SAN BERNARDINO (April 28)—Boeing is once again pulling up its stakes at San Bernardino International Airport, where for the last eleven months it has been flight testing 747 and 787-8 aircraft.
It was announced this week that Boeing will leave San Bernardino International in favor of Southern California Logistics Airport in Victorville.
The Seattle-based company, the world’s leading manufacturer of large scale passenger aircraft, last week signed a three-year $1.8 million lease at Southern California Logistics Airport, known by its acronym SCLA.
Boeing had a previous arrangement with San Bernardino International for test flights intended to shake out both aircraft as well as the GE engines that power them, but left the facility three years ago after growing disenchanted with the way Scot Spencer, the airport’s former contract developer, was managing the facility.
In September 2011, the FBI conducted a search warrant at San Bernardino International Airport and many of Spencer’s corporate facilities and offices.
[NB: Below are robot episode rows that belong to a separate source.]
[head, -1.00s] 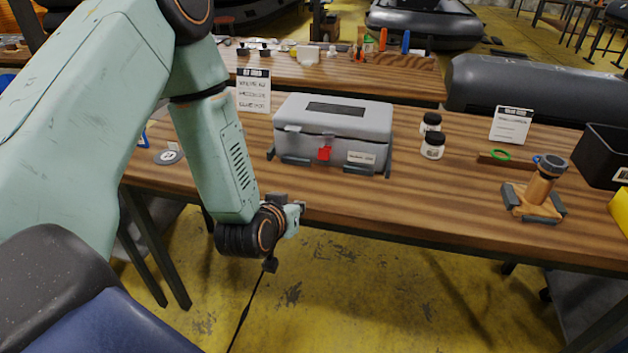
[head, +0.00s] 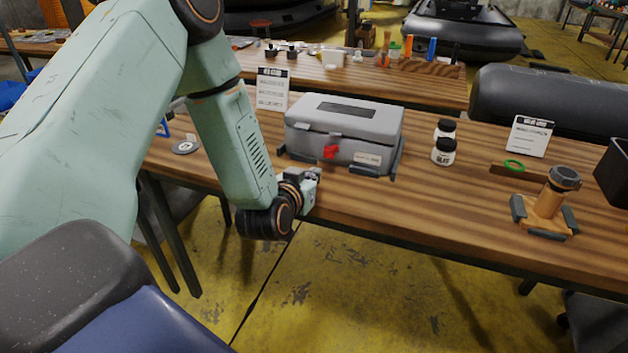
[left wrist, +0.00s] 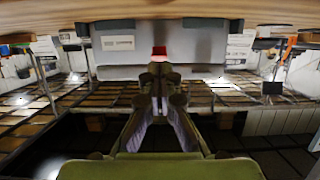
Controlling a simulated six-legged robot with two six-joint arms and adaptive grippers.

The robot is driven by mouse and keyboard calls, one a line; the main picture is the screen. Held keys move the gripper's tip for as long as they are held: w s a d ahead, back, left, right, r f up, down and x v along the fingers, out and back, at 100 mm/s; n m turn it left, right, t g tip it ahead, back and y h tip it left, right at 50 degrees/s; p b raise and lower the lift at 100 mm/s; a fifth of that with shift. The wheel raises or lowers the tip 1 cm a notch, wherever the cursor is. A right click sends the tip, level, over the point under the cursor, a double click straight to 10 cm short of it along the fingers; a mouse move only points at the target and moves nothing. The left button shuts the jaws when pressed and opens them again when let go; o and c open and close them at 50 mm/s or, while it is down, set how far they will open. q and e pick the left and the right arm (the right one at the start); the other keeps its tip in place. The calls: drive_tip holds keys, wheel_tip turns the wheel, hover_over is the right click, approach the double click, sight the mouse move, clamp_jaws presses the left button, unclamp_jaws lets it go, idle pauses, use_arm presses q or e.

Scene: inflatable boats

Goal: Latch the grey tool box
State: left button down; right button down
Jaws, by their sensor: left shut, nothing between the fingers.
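The grey tool box (head: 342,122) stands on the wooden bench, its lid down over the body. A red latch (head: 330,152) sits at its front; whether it is fastened I cannot tell. My left gripper (head: 312,175) is low in front of the box, near the bench's front edge, below and slightly left of the latch. In the left wrist view the scene appears upside down: the shut, empty fingers (left wrist: 160,72) point at the red latch (left wrist: 159,50) on the grey front (left wrist: 205,48), and hide part of it. Contact cannot be told. My right gripper is not in view.
Farther right are a sign (head: 529,136), a green ring (head: 514,164) and an orange-brown fixture (head: 547,203). Another sign (head: 272,90) stands behind the box. The bench front (head: 420,205) is bare.

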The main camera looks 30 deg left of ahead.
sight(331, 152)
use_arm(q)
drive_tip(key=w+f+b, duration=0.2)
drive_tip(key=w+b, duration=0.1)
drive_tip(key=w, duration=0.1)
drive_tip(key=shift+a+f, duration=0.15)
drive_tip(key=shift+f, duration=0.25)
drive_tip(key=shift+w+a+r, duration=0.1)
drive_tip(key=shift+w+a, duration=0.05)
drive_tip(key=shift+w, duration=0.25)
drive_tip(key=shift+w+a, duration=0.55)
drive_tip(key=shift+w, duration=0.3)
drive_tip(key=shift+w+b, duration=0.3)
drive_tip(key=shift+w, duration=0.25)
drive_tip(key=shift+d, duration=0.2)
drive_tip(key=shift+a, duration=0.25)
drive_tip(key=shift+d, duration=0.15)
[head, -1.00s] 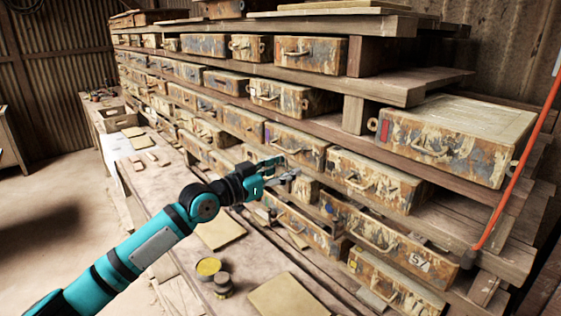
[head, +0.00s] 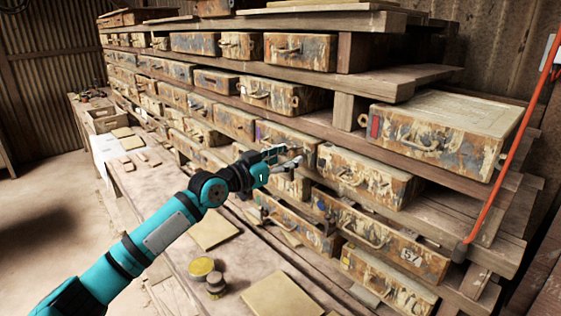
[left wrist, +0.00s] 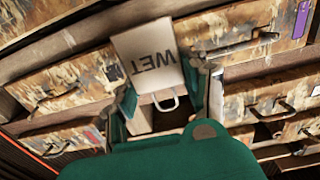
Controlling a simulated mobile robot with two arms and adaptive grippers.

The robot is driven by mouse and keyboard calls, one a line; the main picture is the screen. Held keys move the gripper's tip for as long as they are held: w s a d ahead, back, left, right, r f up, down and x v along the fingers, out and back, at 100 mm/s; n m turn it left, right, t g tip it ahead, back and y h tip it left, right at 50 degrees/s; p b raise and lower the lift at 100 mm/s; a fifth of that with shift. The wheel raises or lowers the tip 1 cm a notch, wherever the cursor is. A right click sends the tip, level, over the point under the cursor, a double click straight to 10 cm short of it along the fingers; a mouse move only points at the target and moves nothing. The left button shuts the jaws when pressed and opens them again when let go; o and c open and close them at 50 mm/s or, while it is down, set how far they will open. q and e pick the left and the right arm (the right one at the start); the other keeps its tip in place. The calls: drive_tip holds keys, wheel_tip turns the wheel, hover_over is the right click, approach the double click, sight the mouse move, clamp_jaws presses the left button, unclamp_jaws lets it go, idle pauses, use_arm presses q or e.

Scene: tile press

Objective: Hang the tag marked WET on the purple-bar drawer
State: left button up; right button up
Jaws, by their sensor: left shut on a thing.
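My left gripper (head: 291,156) is shut on the WET tag, in front of the shelf rows in the head view. In the left wrist view the gripper (left wrist: 168,88) holds the pale tag (left wrist: 145,55) between its fingers. The word WET appears upside down and a white loop sticks out at the tag's lower edge. The purple-bar drawer (left wrist: 285,37) is behind the tag at the upper right, with its purple bar at its right end and a dark handle. In the head view this drawer (head: 290,137) is just behind and above the gripper. My right gripper is out of view.
Several similar weathered drawers fill the shelves around. A red-marked drawer (head: 440,135) stands out at the right, near an orange-red strip (head: 505,150). A workbench (head: 178,215) below carries flat boards and a yellow-topped tin (head: 201,266).

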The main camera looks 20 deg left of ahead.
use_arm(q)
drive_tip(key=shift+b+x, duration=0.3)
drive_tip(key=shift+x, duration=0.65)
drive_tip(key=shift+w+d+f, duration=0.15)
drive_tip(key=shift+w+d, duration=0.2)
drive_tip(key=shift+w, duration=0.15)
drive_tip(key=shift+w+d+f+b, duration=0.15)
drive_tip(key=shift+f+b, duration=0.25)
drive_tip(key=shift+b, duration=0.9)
In February 2012, the San Bernardino International Airport Authority – a joint powers agency combining the interests that the county of San Bernardino and the cities of Highland, Loma Linda, Colton and San Bernardino have in the airport – moved to break its contract with Spencer after a series of operational miscues at the airport, including the depletion of its aviation fuel stores to the point that planes flying out of the facility could not be refueled.
Spencer was subsequently criminally charged. In May of last year, Boeing resumed test flights out of San Bernardino.
The decision by Boeing to utilize Southern California Logistics Airport as the staging area for its systems flight testing, is a setback for San Bernardino International.
Though it has an ultra-modern concourse and terminal, which was completed at a cost of more than $136 million, San Bernardino International has virtually no commercial flight activity. There is little prospect that will change in the near future. It is in direct competition with Ontario International Airport as a hosting ground for commercial carriers and flights into and out of Ontario have diminished over the last six years as flights at Los Angeles International Airport have risen.
San Bernardino International Airport was formerly Norton Air Force Base, which was shuttered by the Department of Defense in 1994. Southern California Logistics Airport was formerly George Air Force Base, which was closed by the Department of Defense in 1992.